— Begin —
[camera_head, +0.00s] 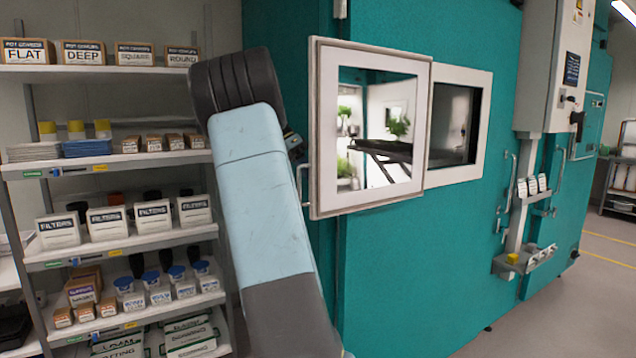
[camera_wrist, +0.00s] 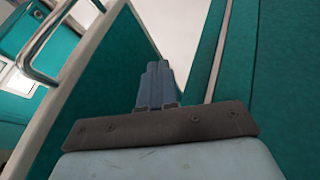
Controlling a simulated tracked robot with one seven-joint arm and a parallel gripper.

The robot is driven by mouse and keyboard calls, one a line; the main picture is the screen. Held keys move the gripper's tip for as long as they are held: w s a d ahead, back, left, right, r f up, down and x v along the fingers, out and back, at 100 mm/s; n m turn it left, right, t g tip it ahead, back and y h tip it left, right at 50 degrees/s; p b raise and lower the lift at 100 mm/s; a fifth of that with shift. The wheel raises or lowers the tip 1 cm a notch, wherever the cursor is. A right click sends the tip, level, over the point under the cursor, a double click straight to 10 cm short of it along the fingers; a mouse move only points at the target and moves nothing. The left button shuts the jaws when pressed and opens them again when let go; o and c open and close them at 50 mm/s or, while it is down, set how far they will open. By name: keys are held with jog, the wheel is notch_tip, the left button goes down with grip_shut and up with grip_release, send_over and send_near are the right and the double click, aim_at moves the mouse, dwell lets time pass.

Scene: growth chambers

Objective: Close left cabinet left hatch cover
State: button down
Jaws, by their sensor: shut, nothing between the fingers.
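The hatch cover (camera_head: 320,130) is a white-framed panel with a shiny pane, standing open at an angle from the teal cabinet (camera_head: 440,240). Its bar handle (camera_head: 303,185) is on its left edge; a bar handle also shows in the wrist view (camera_wrist: 40,45). The hatch opening (camera_head: 455,125) shows dark to the right of the cover. My gripper (camera_wrist: 157,66) is shut and empty, between the cover's pale edge on the left and a teal surface on the right. Contact cannot be told.
A shelf rack (camera_head: 105,245) with boxes and filters stands close on the left. A grey control box (camera_head: 555,70) and a small ledge (camera_head: 525,262) are on the cabinet's right side. Open floor (camera_head: 545,320) lies at the lower right.

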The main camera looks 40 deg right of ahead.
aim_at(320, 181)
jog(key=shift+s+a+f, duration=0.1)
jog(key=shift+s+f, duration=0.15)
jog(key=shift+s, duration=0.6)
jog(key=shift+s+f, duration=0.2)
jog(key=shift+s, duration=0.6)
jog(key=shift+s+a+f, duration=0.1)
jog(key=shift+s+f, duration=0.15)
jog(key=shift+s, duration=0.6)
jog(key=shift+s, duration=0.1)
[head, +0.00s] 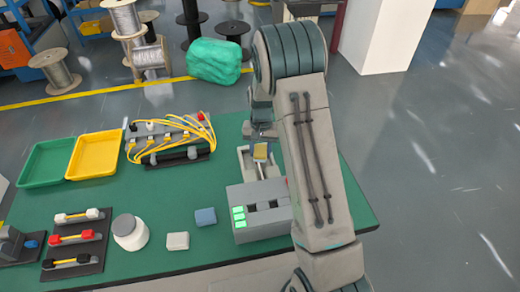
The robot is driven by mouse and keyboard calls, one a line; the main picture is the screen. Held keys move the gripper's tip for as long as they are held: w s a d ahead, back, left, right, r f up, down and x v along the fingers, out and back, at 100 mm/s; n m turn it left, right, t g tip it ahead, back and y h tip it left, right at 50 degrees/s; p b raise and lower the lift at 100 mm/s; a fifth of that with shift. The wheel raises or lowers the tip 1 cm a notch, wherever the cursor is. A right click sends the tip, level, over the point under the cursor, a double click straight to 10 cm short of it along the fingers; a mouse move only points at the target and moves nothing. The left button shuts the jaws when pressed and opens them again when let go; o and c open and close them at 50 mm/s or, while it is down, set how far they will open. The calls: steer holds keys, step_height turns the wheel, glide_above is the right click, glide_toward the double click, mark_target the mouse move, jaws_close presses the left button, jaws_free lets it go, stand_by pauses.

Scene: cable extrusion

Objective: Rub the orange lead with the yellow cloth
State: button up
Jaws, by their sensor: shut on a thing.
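My gripper (262,136) is at the far right part of the green table, partly hidden by my arm. It is shut on a small yellow block-like piece, which looks like the yellow cloth (260,152). The cloth is over a pale grey tray or fixture (246,163) behind the grey box. Whether it touches anything there is too small to tell. I cannot pick out the orange lead for sure; several yellow-orange leads (172,124) hang on a grey rack at the back of the table.
A grey box with green buttons (238,217) stands in front of the fixture. Green (44,164) and yellow (92,156) trays are at the back left.

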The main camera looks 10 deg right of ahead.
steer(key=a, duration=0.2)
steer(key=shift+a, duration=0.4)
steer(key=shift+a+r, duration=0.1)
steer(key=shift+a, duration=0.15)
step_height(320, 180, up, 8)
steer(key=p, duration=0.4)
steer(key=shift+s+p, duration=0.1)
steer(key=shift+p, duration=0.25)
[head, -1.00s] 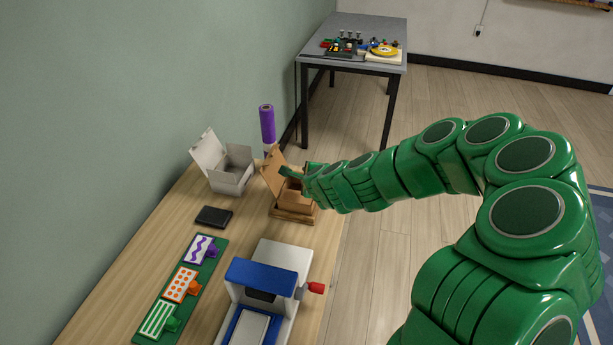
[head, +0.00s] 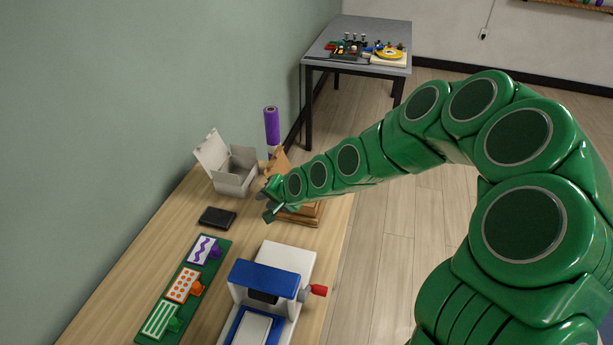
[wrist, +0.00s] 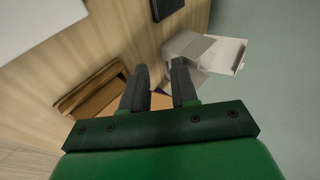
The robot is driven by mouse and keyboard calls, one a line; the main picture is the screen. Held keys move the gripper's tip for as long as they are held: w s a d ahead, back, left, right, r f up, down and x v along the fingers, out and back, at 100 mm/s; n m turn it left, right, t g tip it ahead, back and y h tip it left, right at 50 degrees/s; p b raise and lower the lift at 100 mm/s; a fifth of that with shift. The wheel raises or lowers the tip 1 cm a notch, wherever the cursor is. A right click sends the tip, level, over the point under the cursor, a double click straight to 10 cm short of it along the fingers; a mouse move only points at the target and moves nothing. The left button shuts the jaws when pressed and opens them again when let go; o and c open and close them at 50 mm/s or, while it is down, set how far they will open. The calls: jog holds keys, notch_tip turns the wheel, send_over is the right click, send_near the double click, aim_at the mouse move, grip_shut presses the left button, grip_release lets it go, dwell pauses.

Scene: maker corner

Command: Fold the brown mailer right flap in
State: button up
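The brown mailer (head: 277,161) stands on the wooden table, largely hidden behind my arm in the head view. Its raised lid and a part of its right side show; its right flap cannot be made out. My gripper (head: 268,203) is at the mailer's left front side in the head view. In the wrist view its two fingers (wrist: 160,88) are apart, with nothing clearly held between them.
An open white box (head: 234,178) stands left of the mailer, and a purple roll (head: 271,126) behind. A black wallet-like item (head: 217,217), a green board (head: 161,321) with patterned cards and a blue-and-white machine (head: 262,278) are nearer. Bare table (head: 165,232) lies along the wall.

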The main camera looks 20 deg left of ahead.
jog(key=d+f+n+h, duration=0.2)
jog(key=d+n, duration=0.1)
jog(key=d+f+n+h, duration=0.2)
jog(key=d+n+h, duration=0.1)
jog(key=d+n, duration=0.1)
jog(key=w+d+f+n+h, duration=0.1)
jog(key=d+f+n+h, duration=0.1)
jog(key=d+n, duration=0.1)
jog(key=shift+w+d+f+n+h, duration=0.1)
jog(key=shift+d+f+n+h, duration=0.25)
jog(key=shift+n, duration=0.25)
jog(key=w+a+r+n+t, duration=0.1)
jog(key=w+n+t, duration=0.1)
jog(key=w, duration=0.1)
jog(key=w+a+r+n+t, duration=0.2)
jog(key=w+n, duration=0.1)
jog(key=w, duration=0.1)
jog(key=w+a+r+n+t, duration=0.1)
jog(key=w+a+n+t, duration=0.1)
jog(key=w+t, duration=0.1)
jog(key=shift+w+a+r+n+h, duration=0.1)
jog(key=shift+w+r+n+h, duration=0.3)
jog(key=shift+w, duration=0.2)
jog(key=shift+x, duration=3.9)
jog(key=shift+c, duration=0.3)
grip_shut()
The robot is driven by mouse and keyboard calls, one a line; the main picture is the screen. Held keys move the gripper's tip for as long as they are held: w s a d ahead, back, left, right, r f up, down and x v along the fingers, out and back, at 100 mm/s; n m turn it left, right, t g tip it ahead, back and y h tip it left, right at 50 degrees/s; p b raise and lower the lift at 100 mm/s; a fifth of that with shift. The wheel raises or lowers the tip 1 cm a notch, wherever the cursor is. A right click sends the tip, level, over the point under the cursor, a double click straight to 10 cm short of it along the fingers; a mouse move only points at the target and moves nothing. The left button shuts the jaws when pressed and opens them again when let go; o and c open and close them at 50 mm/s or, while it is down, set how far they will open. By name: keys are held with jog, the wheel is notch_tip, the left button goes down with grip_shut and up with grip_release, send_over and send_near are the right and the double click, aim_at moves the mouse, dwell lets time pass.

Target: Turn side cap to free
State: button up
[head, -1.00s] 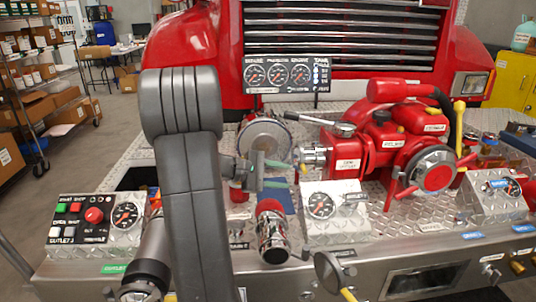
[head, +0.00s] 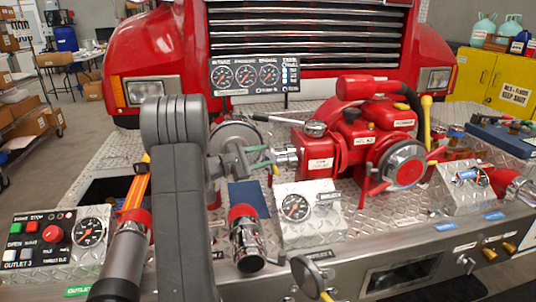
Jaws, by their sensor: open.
— End —
**What to work on:**
Locate and copy each line in the data above that includes the word "Scene".

**Written answer:**
Scene: growth chambers
Scene: cable extrusion
Scene: maker corner

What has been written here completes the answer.